* _YOUR OBJECTIVE_:
Search the listing below for "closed". Copy each matching line.

* _INFORMATION PROVIDED_:
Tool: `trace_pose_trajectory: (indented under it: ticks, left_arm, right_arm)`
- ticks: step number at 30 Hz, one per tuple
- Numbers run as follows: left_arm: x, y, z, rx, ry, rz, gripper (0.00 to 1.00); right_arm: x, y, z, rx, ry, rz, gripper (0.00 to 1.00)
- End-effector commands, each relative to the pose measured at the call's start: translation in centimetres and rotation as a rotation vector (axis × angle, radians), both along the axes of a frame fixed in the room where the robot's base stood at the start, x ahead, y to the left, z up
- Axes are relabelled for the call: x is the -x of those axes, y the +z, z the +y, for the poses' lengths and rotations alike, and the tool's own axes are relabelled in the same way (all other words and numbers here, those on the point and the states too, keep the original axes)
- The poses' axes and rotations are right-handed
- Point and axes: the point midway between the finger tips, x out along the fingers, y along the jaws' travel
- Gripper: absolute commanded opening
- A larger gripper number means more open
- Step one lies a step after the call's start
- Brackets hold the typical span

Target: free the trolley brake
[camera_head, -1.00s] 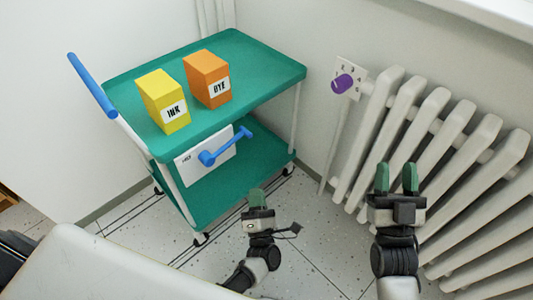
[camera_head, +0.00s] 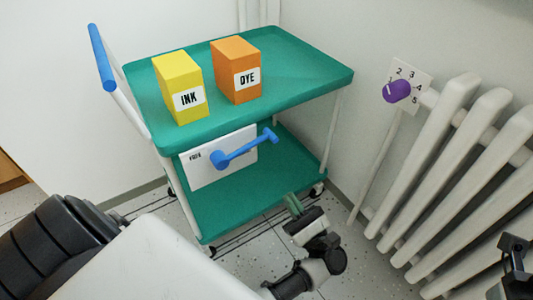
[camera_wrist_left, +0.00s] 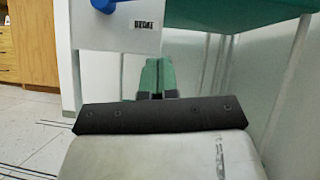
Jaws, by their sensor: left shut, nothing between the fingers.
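The green two-shelf trolley (camera_head: 300,68) stands by the wall with a blue push handle (camera_head: 101,58) at its left. A white plate (camera_head: 204,177) below its top shelf carries a blue brake lever (camera_head: 243,148), which slants up to the right. The plate's small label seems to read FREE. My left gripper (camera_head: 293,204) is shut and empty, in front of and below the lever, apart from it. In the left wrist view its green fingers (camera_wrist_left: 156,76) are together below the plate (camera_wrist_left: 120,38), where part of the blue lever (camera_wrist_left: 103,5) shows. My right gripper (camera_head: 514,262) is cut off at the right edge; its fingers are hidden.
A yellow INK box (camera_head: 180,88) and an orange DYE box (camera_head: 236,70) stand on the top shelf. A purple radiator knob (camera_head: 397,91) and a white radiator (camera_head: 450,165) are at the right. Bare floor (camera_head: 350,255) lies in front.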

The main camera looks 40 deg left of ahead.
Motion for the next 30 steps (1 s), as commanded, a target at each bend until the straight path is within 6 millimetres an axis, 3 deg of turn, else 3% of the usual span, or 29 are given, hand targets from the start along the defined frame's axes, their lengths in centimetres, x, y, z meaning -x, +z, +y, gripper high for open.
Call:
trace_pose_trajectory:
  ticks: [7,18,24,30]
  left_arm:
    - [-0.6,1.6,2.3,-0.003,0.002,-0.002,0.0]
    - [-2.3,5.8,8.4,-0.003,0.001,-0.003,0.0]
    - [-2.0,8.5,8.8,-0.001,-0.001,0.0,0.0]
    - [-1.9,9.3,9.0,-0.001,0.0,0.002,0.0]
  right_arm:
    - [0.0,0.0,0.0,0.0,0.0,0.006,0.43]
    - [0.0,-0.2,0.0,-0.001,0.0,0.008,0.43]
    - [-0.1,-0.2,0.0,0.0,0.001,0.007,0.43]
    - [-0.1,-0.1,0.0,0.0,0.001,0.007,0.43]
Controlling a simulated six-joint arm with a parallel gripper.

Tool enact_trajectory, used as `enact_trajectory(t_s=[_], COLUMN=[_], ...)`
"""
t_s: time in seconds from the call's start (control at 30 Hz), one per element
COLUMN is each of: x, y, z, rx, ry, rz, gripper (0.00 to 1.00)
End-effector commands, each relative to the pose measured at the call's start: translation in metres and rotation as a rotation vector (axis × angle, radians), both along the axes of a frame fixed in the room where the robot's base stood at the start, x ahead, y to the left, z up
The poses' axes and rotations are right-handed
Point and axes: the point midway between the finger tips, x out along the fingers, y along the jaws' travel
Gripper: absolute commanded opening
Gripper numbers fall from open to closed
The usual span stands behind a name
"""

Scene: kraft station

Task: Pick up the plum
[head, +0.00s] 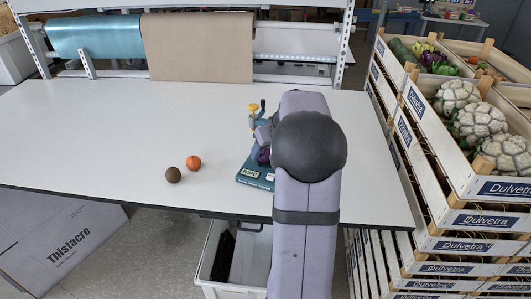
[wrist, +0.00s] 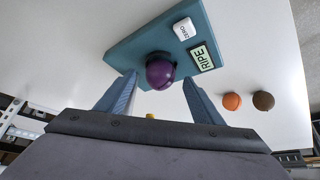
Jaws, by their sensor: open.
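The plum (wrist: 160,73) is a round purple fruit. It sits on a teal device (wrist: 125,48) with a small display reading "RIPE" (wrist: 202,58) and a white button (wrist: 184,28). In the head view the plum (head: 263,156) is partly hidden behind my arm, and the teal device (head: 250,180) shows beside it. My gripper (wrist: 157,88) is open, with one finger on each side of the plum in the wrist view. The fingers look apart from it, and I cannot tell how far they are from it in depth. In the head view my arm covers most of the gripper.
An orange fruit (head: 194,162) and a brown round fruit (head: 173,175) lie on the white table (head: 90,130) left of the device. Stacked crates of vegetables (head: 470,185) stand at the right. Paper rolls (head: 197,48) hang at the back. The table's left side is clear.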

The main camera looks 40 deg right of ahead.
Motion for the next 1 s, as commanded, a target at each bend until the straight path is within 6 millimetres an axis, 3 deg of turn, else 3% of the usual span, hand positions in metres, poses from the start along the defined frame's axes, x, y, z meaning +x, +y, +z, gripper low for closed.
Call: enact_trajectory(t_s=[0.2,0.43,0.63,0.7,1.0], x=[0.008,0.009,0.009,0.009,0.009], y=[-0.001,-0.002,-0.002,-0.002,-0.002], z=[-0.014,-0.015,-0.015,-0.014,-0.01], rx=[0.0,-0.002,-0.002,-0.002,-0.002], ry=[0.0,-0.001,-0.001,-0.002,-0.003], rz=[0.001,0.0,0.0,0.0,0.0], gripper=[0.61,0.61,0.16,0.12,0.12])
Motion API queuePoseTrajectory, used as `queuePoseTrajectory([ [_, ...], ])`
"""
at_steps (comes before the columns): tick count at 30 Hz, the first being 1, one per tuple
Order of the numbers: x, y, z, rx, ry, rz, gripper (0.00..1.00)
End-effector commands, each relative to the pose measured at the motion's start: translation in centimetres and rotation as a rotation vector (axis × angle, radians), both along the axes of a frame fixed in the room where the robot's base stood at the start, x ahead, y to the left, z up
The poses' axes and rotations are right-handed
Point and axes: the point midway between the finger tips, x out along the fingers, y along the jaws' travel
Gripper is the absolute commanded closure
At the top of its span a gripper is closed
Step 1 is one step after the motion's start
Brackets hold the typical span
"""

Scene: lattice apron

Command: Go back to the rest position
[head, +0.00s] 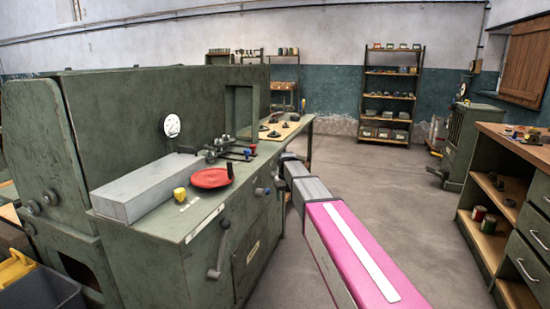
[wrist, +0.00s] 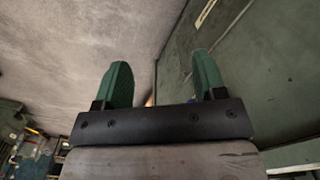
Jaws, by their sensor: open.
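My gripper (wrist: 160,88) shows in the wrist view with its two green fingers apart and nothing between them. In the wrist view it is close to a dark green machine panel on the right, with bare grey floor on the left. In the head view my pink and grey arm reaches forward along the right side of the green machine (head: 165,250). The gripper itself cannot be made out in the head view.
A red disc (head: 211,178), a yellow knob (head: 179,194) and a grey block (head: 148,185) are on the machine. A crank handle (head: 217,250) sticks out from its front. A workbench (head: 505,215) stands right, shelves (head: 390,95) at the back. The floor (head: 400,215) between is clear.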

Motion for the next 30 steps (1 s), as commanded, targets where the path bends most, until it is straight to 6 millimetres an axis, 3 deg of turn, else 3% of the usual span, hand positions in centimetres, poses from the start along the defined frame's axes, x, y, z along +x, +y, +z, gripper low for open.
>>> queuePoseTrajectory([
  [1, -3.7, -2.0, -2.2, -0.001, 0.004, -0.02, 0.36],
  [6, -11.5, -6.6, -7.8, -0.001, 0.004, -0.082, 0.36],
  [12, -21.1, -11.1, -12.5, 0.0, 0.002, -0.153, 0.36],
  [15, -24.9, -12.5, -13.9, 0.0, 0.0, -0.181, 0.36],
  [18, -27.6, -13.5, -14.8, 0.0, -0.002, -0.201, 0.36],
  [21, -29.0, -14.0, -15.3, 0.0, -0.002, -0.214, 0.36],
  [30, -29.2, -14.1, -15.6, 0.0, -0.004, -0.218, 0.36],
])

* _IN RESPONSE_:
Gripper numbers fall from open to closed
Motion for the next 1 s, as commanded, a target at each bend until the straight path is within 6 millimetres an axis, 3 deg of turn, else 3% of the usual span, hand positions in metres, poses from the start along the defined frame's axes, x, y, z meaning +x, +y, +z, gripper low for closed.
At the top of its span a gripper is closed

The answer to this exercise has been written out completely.